6 thoughts on “IF Competition: April in Paris”

  1. Er, am I missing a joke at the end there, or did you accidentally substitute “Omaha” for “Paris” in the final sentence?

  2. Ha, I got a chuckle out of it for what that’s worth :)

    Anyway, I’ve never actually been, but yeah as I played, as I noticed more and more stereotyped little details thrown in there I got to feeling that it was very likely nothing like the real thing, just how the author imagines it must be.

    I also felt the interaction with April was a bit shallow – but then again I played this one right after ‘Violet’ so I may unfortunately have been spoiled for it.

    I agree it deserves ‘very good but not great’ marks.

  3. Yes, it seemed fairly contrived and not true to life – but then again, how many real-life cave systems come complete with magic rods, bird-cages and the like? :) I wonder if there’s some romantic caver who’s really upset about all those inaccuracies…

    The game did not suck.
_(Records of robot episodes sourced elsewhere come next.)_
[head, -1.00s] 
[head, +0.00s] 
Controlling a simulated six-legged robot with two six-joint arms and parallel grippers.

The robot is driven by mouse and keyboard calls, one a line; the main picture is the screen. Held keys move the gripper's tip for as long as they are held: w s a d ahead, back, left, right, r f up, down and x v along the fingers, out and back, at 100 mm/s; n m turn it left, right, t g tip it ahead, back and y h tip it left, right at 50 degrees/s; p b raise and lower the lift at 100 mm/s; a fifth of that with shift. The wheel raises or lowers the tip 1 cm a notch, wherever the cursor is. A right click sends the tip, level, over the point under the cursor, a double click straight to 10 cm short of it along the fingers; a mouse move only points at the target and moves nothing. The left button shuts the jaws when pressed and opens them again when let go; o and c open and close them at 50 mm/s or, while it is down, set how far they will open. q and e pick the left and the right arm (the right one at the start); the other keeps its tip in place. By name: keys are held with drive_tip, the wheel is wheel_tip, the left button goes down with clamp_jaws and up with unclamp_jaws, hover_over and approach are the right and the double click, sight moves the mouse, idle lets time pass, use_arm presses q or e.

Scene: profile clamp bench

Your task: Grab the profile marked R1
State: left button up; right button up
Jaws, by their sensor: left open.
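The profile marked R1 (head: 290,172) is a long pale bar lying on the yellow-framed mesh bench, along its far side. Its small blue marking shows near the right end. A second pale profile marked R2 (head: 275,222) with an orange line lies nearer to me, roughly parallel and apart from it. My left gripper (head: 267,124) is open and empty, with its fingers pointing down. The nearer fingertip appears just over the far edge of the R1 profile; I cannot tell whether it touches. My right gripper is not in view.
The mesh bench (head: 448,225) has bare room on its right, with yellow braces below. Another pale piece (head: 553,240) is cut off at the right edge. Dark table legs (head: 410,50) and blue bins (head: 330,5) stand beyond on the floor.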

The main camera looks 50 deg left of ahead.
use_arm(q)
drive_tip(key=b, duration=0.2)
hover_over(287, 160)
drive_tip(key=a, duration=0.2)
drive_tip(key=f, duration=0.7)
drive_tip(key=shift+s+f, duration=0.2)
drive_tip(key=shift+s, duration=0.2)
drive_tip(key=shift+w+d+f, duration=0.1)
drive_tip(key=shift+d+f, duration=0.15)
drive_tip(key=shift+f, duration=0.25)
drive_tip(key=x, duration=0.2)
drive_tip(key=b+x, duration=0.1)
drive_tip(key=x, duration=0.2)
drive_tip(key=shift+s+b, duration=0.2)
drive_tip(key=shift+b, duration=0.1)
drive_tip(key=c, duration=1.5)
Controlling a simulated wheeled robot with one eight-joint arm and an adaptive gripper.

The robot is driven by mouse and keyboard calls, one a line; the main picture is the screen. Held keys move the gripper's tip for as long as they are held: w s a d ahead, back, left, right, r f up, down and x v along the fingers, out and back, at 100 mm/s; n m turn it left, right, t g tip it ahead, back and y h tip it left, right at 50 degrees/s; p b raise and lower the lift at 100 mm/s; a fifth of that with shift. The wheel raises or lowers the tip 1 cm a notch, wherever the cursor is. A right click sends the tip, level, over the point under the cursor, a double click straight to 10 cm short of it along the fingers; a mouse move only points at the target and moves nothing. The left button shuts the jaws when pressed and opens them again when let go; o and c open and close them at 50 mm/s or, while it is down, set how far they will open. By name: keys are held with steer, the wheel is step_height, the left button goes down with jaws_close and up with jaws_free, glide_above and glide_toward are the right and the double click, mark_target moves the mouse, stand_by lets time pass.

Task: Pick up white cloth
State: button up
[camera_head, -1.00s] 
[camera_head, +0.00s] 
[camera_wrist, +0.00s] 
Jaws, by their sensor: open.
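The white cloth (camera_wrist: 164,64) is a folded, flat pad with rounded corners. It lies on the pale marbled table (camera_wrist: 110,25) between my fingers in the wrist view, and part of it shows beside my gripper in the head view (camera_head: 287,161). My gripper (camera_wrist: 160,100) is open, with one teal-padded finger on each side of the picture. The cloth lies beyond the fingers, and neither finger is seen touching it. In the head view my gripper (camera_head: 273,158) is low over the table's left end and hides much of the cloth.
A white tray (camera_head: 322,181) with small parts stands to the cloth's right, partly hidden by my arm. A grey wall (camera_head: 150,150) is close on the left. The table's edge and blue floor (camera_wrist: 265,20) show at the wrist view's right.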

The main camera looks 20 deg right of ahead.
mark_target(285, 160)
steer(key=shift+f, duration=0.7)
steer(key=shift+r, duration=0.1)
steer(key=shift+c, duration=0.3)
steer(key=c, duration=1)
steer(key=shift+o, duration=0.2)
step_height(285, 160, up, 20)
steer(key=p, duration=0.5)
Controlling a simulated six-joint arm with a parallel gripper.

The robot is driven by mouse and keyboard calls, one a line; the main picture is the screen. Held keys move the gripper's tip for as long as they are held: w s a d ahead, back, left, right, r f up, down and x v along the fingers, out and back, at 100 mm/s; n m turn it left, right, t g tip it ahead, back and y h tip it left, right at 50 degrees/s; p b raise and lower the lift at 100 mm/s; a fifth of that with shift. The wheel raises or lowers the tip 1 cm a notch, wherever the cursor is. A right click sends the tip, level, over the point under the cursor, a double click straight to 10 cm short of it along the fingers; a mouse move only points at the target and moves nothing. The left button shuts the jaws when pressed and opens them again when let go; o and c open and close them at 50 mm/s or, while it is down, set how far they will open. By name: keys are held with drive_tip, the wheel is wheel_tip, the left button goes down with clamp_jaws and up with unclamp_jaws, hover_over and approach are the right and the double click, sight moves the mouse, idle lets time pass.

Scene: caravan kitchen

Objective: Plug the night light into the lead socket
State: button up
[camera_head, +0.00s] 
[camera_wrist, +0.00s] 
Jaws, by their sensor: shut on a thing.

Finally! I hope there are a few more gems (well, gem’s a little too strong… two-euro coins?) in my remaining 17.

  4. In response to sam: Adventure was written by a caver, and based on a real cave that he knew very well; I think this shows in many of the descriptions of the underground rooms, and gives a vividness to the setting that would have been much harder for a non-caver to achieve. Obviously, the real Colossal Cave isn’t full of angry little dwarves throwing axes at you, and you can’t enter it by intoning the magic word plugh, but I think the fantasy elements benefit from being placed in such a richly observed and realistic subterranean world. Similarly, I think I would have enjoyed April in Paris a lot more if it had actually felt more like Paris and less like “Paris”; that doesn’t mean that the story itself would have to be any more realistic than it is, just that the setting would benefit from being rooted more in observation than in stereotype.